Below are some records. Say how many of their lines contain the string "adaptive", and give nothing but the number.

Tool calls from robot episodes
• • • • • • •

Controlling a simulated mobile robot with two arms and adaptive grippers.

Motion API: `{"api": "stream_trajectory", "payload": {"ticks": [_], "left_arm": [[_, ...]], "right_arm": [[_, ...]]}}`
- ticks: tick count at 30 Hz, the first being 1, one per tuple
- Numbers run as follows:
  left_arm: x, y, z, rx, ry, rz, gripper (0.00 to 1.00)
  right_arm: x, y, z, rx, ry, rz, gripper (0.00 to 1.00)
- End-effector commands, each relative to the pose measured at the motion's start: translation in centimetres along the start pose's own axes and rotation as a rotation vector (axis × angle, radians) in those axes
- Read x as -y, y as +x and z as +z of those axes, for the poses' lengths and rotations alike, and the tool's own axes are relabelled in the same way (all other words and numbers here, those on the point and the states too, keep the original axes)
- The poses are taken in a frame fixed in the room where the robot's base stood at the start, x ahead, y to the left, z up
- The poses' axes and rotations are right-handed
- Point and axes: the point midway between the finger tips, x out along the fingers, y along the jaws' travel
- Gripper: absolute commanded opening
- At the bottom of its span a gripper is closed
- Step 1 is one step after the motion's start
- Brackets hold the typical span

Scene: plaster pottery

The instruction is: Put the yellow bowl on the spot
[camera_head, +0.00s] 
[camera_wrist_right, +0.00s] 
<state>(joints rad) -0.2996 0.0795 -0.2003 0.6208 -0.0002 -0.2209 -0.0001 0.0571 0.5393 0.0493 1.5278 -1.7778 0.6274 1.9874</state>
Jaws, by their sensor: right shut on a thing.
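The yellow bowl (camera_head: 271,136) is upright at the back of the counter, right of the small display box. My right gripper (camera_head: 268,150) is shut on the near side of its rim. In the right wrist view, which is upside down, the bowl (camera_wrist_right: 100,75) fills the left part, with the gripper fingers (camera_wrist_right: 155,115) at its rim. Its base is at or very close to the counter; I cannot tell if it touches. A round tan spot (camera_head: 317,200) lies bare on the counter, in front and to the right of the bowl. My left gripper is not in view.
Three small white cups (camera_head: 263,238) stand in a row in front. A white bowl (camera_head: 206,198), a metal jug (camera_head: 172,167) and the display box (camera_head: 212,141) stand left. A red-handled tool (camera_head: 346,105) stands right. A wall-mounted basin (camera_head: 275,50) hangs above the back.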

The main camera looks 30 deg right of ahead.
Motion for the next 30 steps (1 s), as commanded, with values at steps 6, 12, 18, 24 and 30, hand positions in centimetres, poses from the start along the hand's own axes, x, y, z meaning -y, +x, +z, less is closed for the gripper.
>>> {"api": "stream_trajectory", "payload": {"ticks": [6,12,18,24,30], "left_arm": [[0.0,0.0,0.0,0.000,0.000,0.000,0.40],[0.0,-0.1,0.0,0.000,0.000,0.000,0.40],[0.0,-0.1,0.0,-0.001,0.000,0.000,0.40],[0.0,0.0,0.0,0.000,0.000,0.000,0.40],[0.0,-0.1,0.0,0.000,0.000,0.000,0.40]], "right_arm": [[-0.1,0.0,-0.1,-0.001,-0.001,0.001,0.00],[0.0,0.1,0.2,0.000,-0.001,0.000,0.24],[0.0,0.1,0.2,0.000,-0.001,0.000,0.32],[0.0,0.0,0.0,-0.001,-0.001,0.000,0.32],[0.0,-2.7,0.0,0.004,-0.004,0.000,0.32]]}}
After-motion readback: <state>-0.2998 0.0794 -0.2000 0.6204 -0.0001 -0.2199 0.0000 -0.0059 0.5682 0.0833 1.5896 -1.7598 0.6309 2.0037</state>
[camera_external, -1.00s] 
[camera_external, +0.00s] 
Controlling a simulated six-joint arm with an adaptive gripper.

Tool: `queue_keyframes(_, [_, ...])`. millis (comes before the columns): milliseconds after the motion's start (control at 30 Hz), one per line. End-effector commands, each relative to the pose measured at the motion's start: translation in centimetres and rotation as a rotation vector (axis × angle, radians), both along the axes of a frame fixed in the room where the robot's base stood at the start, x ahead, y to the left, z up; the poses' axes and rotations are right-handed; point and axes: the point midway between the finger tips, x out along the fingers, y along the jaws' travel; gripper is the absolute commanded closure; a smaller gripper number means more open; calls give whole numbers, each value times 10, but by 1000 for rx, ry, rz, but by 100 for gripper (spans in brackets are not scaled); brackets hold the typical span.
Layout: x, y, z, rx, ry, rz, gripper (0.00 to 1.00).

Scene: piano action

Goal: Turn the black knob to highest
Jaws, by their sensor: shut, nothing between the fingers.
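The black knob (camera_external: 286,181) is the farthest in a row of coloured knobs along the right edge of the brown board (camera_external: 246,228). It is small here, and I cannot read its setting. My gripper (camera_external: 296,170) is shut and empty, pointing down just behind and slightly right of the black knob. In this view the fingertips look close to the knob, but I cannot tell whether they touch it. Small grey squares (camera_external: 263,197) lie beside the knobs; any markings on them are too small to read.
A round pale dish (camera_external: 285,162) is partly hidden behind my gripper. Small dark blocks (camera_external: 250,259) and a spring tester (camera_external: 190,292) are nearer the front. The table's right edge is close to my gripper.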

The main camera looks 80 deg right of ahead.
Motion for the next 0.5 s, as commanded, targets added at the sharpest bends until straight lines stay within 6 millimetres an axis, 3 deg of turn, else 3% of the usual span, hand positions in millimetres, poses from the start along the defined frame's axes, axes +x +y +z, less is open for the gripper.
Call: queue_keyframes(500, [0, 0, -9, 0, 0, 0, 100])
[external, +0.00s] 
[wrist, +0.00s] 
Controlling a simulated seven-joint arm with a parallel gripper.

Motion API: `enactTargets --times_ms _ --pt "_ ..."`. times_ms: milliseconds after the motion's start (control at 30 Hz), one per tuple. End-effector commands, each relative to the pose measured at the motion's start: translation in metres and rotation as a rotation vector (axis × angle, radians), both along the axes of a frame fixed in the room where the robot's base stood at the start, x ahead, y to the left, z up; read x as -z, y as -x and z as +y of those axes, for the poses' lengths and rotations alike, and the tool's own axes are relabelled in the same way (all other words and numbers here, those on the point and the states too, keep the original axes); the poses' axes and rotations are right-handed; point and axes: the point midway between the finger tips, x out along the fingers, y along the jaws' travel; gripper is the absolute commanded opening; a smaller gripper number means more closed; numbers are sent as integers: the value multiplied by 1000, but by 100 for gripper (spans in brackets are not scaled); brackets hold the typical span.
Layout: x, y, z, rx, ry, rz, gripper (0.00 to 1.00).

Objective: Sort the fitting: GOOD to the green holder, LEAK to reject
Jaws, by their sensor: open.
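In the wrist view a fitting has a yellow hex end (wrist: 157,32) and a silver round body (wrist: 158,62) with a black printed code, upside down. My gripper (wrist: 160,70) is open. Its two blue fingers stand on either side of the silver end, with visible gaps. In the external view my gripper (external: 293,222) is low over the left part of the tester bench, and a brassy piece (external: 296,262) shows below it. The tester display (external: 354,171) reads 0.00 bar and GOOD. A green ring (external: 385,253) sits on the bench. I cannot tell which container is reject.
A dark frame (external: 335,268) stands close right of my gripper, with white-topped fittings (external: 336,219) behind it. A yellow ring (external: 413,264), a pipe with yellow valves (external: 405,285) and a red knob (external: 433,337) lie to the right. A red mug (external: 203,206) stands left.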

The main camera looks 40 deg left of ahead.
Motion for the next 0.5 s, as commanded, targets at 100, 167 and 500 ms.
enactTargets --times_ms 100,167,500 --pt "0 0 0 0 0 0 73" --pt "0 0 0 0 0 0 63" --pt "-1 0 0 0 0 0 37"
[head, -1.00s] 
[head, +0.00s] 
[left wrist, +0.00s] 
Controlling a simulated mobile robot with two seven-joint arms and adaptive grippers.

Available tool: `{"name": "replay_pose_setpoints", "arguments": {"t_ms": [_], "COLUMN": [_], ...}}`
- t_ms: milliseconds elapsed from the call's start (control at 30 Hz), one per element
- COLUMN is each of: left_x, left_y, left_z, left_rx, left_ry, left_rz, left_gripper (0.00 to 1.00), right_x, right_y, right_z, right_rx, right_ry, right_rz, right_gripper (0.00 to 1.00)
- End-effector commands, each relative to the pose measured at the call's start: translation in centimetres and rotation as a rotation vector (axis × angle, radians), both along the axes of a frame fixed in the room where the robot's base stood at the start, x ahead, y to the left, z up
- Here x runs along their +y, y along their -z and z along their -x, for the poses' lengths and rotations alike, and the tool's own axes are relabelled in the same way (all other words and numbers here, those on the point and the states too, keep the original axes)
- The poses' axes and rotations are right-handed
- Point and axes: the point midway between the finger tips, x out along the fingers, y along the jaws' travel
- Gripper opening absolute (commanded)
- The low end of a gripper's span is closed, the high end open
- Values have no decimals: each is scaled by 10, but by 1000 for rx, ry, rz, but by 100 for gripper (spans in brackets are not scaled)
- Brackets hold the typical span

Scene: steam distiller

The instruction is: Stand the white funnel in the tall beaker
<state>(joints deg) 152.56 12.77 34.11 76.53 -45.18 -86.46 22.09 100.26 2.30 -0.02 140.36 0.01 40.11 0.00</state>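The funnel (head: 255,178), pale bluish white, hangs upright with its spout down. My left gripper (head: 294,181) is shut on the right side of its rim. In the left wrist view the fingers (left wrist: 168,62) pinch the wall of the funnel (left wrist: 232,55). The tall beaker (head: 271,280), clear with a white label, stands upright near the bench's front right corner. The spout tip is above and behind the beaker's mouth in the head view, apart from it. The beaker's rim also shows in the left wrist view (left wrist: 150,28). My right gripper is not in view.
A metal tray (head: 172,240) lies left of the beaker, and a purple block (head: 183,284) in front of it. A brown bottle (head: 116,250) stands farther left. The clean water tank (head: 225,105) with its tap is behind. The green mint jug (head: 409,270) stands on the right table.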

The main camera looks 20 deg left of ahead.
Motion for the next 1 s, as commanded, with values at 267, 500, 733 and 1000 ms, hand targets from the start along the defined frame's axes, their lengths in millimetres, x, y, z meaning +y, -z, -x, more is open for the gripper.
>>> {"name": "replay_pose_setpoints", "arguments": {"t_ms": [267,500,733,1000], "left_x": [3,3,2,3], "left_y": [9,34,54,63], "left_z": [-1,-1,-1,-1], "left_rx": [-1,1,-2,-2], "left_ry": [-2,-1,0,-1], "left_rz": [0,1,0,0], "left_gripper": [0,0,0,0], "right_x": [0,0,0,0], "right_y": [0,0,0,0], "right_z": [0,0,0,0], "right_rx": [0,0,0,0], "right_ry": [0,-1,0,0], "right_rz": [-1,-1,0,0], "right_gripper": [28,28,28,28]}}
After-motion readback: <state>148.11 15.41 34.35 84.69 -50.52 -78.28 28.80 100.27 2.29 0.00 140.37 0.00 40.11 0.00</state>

• • • • • • •

*Full answer*: 3